Il terzo fattore è la stessa ASEAN. L’Associazione e i suoi singoli Stati membri sono dotati di una propria autonomia e hanno la capacità di ricalibrare – entro certi limiti – i loro legami esterni. Dico “entro certi limiti” perché il loro livello di dipendenza economica dalla Cina è già elevato, e col tempo non potrà che aumentare. Le popolazioni della regione possono, nel migliore dei casi, solo modulare i loro rapporti economici; non possono sfuggire alla dipendenza. Né la loro prossimità geografica alla Repubblica popolare subirà alterazioni. Ciò nonostante, l’ASEAN non è un soggetto completamente passivo: ha dimostrato di sapersi muovere con abilità, riuscendo a gestire i rischi.

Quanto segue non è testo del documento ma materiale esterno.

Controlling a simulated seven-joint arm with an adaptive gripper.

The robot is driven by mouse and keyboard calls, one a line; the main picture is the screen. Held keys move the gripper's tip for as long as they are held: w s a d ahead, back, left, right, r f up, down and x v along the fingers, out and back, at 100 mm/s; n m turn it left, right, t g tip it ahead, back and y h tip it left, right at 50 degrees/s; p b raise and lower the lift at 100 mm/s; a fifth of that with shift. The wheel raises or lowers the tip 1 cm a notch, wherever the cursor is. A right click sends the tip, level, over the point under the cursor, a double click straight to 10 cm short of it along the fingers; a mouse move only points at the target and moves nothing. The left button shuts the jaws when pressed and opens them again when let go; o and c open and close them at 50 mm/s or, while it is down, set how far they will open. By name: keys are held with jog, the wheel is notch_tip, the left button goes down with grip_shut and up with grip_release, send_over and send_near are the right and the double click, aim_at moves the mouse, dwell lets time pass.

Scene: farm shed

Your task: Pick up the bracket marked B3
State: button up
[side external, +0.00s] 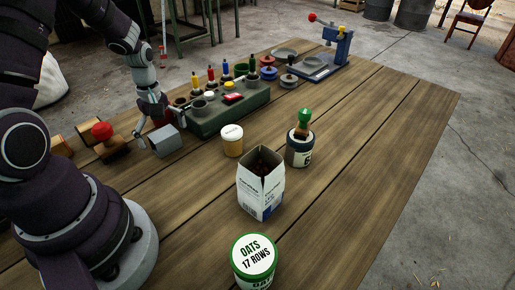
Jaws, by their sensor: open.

Quarto, le altre medie potenze regionali aiutano l’ASEAN a non rimanere schiacciata nella morsa tra Cina e Stati Uniti. Il Giappone, in particolare, è un player importante nel Sudest asiatico – certamente in termini economici, ma sempre più anche a livello diplomatico e culturale. Tokyo sta potenziando la sua cooperazione in materia di sicurezza con diversi Stati ASEAN. Anche l’India sta rapidamente ampliando la sua presenza nella regione, coerentemente con la politica “Act East” del primo ministro Narendra Modi. Per ragioni di prossimità geografica, sicurezza e commercio, l’Australia si considera un partner speciale del Sudest asiatico. Persino la Russia sta tentando di assumere un ruolo più rilevante nella regione.

Così, nonostante l’evidente spostamento gravitazionale del Sudest asiatico verso la Cina, sarebbe bene non affrettare le conclusioni. I quattro fattori sopra descritti, singolarmente o congiuntamente, potrebbero alterare quella che è l’attuale spinta gravitazionale della regione.